● Input for this task:

/---

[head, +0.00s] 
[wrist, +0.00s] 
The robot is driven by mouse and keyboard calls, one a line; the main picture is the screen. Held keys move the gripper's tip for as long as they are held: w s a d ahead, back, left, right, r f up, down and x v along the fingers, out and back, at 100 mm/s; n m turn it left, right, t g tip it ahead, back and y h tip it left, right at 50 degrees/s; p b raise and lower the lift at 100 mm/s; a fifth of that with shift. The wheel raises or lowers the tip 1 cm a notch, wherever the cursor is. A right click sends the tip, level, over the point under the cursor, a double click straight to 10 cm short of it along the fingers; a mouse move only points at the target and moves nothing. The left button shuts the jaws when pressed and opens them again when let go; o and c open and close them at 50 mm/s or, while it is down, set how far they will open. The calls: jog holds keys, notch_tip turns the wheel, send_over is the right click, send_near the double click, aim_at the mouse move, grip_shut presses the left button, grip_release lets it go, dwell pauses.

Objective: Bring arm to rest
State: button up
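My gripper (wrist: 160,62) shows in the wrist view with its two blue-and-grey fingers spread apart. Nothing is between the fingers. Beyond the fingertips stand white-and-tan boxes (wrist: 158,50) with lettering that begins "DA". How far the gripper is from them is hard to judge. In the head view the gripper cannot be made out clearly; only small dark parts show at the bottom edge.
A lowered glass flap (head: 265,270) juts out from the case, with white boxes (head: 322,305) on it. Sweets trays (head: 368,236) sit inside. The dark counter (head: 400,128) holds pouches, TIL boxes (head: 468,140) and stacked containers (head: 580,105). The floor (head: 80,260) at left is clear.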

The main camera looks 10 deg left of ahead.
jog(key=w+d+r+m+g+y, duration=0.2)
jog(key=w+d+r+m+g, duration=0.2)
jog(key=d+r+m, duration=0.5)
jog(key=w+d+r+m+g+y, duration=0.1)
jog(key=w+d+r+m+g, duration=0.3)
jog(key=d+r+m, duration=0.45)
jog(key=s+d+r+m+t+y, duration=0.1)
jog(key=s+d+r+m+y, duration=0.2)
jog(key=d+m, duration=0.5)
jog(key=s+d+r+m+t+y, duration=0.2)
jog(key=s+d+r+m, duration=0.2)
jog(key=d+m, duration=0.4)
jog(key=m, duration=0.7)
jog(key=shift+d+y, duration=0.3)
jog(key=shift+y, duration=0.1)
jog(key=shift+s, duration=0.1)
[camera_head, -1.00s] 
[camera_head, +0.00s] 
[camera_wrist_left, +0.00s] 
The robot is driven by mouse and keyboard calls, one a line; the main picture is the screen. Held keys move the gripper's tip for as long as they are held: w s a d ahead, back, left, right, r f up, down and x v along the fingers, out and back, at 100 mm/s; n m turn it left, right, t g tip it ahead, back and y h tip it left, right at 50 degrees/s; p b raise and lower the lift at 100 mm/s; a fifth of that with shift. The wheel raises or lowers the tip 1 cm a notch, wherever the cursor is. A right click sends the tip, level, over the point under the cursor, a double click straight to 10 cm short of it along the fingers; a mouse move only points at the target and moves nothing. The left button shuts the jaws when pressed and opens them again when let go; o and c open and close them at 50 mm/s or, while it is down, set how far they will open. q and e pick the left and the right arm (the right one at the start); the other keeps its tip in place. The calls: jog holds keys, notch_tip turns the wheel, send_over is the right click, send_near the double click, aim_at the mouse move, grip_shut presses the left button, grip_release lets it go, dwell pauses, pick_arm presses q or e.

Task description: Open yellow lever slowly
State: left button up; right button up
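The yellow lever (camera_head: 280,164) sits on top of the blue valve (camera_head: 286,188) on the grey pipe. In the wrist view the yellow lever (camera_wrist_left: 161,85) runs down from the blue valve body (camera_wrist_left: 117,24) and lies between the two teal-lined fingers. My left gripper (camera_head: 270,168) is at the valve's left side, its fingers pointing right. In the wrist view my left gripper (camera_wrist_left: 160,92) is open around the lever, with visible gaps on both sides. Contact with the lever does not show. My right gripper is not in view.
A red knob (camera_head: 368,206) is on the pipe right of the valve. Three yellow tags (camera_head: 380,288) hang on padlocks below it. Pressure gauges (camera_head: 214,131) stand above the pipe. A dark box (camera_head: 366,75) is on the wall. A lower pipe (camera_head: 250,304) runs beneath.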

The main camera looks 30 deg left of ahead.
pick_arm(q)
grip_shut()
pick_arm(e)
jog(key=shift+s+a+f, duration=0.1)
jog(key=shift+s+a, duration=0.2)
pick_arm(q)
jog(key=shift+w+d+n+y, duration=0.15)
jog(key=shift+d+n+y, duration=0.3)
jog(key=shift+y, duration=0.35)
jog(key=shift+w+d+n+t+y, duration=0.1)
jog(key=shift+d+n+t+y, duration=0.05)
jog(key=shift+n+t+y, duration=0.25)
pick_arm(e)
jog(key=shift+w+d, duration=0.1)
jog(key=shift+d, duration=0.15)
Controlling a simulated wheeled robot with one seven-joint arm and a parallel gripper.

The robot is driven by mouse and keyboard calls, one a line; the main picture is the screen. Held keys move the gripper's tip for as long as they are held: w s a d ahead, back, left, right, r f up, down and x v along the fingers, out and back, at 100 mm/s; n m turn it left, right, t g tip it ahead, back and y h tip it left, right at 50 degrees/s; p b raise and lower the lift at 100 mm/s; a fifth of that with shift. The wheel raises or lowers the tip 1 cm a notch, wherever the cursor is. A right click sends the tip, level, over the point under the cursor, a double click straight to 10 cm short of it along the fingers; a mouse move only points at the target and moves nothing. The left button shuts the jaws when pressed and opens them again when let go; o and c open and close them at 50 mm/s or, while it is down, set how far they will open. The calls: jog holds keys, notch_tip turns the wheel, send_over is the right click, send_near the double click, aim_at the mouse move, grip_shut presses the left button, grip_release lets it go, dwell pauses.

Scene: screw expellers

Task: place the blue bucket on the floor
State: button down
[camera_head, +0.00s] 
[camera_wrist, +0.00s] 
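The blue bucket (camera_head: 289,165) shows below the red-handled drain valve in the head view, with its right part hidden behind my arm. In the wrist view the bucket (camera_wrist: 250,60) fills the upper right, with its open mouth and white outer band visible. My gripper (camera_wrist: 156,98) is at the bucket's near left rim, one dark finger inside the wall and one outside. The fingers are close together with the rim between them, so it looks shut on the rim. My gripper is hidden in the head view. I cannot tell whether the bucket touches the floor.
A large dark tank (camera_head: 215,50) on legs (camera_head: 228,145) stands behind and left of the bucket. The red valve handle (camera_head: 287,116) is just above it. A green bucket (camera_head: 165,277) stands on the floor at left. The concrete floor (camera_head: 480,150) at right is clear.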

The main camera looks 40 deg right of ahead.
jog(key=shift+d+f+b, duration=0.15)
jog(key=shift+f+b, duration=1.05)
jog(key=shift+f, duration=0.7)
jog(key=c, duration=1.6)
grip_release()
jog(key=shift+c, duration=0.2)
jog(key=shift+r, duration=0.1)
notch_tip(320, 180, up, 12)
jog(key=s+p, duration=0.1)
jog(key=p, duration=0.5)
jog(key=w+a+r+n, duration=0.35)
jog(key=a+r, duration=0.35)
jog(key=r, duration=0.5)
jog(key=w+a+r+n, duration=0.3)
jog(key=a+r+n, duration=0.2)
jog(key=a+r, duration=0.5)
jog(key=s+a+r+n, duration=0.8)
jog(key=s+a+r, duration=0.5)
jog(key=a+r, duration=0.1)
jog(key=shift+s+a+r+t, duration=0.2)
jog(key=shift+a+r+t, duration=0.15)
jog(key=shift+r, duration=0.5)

\---

● Problem to work on: From the listing above, extract all records word for word.

● Final result:
[head, +0.00s] 
[wrist, +0.00s] 
The robot is driven by mouse and keyboard calls, one a line; the main picture is the screen. Held keys move the gripper's tip for as long as they are held: w s a d ahead, back, left, right, r f up, down and x v along the fingers, out and back, at 100 mm/s; n m turn it left, right, t g tip it ahead, back and y h tip it left, right at 50 degrees/s; p b raise and lower the lift at 100 mm/s; a fifth of that with shift. The wheel raises or lowers the tip 1 cm a notch, wherever the cursor is. A right click sends the tip, level, over the point under the cursor, a double click straight to 10 cm short of it along the fingers; a mouse move only points at the target and moves nothing. The left button shuts the jaws when pressed and opens them again when let go; o and c open and close them at 50 mm/s or, while it is down, set how far they will open. The calls: jog holds keys, notch_tip turns the wheel, send_over is the right click, send_near the double click, aim_at the mouse move, grip_shut presses the left button, grip_release lets it go, dwell pauses.

Objective: Bring arm to rest
State: button up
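My gripper (wrist: 160,62) shows in the wrist view with its two blue-and-grey fingers spread apart. Nothing is between the fingers. Beyond the fingertips stand white-and-tan boxes (wrist: 158,50) with lettering that begins "DA". How far the gripper is from them is hard to judge. In the head view the gripper cannot be made out clearly; only small dark parts show at the bottom edge.
A lowered glass flap (head: 265,270) juts out from the case, with white boxes (head: 322,305) on it. Sweets trays (head: 368,236) sit inside. The dark counter (head: 400,128) holds pouches, TIL boxes (head: 468,140) and stacked containers (head: 580,105). The floor (head: 80,260) at left is clear.

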The main camera looks 10 deg left of ahead.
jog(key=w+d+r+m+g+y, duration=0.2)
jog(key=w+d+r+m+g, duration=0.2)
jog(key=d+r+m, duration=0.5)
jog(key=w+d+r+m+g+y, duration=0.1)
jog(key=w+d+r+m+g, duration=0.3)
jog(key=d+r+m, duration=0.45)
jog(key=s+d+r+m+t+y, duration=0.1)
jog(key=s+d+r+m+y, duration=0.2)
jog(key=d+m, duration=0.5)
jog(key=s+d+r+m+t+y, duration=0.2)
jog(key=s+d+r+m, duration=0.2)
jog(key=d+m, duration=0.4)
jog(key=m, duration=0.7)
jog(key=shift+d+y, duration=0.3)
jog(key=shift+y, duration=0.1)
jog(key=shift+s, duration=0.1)
[camera_head, -1.00s] 
[camera_head, +0.00s] 
[camera_wrist_left, +0.00s] 
The robot is driven by mouse and keyboard calls, one a line; the main picture is the screen. Held keys move the gripper's tip for as long as they are held: w s a d ahead, back, left, right, r f up, down and x v along the fingers, out and back, at 100 mm/s; n m turn it left, right, t g tip it ahead, back and y h tip it left, right at 50 degrees/s; p b raise and lower the lift at 100 mm/s; a fifth of that with shift. The wheel raises or lowers the tip 1 cm a notch, wherever the cursor is. A right click sends the tip, level, over the point under the cursor, a double click straight to 10 cm short of it along the fingers; a mouse move only points at the target and moves nothing. The left button shuts the jaws when pressed and opens them again when let go; o and c open and close them at 50 mm/s or, while it is down, set how far they will open. q and e pick the left and the right arm (the right one at the start); the other keeps its tip in place. The calls: jog holds keys, notch_tip turns the wheel, send_over is the right click, send_near the double click, aim_at the mouse move, grip_shut presses the left button, grip_release lets it go, dwell pauses, pick_arm presses q or e.

Task description: Open yellow lever slowly
State: left button up; right button up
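The yellow lever (camera_head: 280,164) sits on top of the blue valve (camera_head: 286,188) on the grey pipe. In the wrist view the yellow lever (camera_wrist_left: 161,85) runs down from the blue valve body (camera_wrist_left: 117,24) and lies between the two teal-lined fingers. My left gripper (camera_head: 270,168) is at the valve's left side, its fingers pointing right. In the wrist view my left gripper (camera_wrist_left: 160,92) is open around the lever, with visible gaps on both sides. Contact with the lever does not show. My right gripper is not in view.
A red knob (camera_head: 368,206) is on the pipe right of the valve. Three yellow tags (camera_head: 380,288) hang on padlocks below it. Pressure gauges (camera_head: 214,131) stand above the pipe. A dark box (camera_head: 366,75) is on the wall. A lower pipe (camera_head: 250,304) runs beneath.

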The main camera looks 30 deg left of ahead.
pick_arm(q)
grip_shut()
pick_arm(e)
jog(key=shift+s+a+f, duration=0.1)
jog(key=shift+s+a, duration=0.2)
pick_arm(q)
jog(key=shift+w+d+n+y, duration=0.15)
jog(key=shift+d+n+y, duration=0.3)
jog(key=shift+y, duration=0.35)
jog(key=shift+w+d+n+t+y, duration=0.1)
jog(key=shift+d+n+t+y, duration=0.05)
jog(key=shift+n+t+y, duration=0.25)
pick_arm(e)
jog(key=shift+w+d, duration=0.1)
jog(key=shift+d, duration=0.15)
Controlling a simulated wheeled robot with one seven-joint arm and a parallel gripper.

The robot is driven by mouse and keyboard calls, one a line; the main picture is the screen. Held keys move the gripper's tip for as long as they are held: w s a d ahead, back, left, right, r f up, down and x v along the fingers, out and back, at 100 mm/s; n m turn it left, right, t g tip it ahead, back and y h tip it left, right at 50 degrees/s; p b raise and lower the lift at 100 mm/s; a fifth of that with shift. The wheel raises or lowers the tip 1 cm a notch, wherever the cursor is. A right click sends the tip, level, over the point under the cursor, a double click straight to 10 cm short of it along the fingers; a mouse move only points at the target and moves nothing. The left button shuts the jaws when pressed and opens them again when let go; o and c open and close them at 50 mm/s or, while it is down, set how far they will open. The calls: jog holds keys, notch_tip turns the wheel, send_over is the right click, send_near the double click, aim_at the mouse move, grip_shut presses the left button, grip_release lets it go, dwell pauses.

Scene: screw expellers

Task: place the blue bucket on the floor
State: button down
[camera_head, +0.00s] 
[camera_wrist, +0.00s] 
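The blue bucket (camera_head: 289,165) shows below the red-handled drain valve in the head view, with its right part hidden behind my arm. In the wrist view the bucket (camera_wrist: 250,60) fills the upper right, with its open mouth and white outer band visible. My gripper (camera_wrist: 156,98) is at the bucket's near left rim, one dark finger inside the wall and one outside. The fingers are close together with the rim between them, so it looks shut on the rim. My gripper is hidden in the head view. I cannot tell whether the bucket touches the floor.
A large dark tank (camera_head: 215,50) on legs (camera_head: 228,145) stands behind and left of the bucket. The red valve handle (camera_head: 287,116) is just above it. A green bucket (camera_head: 165,277) stands on the floor at left. The concrete floor (camera_head: 480,150) at right is clear.

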The main camera looks 40 deg right of ahead.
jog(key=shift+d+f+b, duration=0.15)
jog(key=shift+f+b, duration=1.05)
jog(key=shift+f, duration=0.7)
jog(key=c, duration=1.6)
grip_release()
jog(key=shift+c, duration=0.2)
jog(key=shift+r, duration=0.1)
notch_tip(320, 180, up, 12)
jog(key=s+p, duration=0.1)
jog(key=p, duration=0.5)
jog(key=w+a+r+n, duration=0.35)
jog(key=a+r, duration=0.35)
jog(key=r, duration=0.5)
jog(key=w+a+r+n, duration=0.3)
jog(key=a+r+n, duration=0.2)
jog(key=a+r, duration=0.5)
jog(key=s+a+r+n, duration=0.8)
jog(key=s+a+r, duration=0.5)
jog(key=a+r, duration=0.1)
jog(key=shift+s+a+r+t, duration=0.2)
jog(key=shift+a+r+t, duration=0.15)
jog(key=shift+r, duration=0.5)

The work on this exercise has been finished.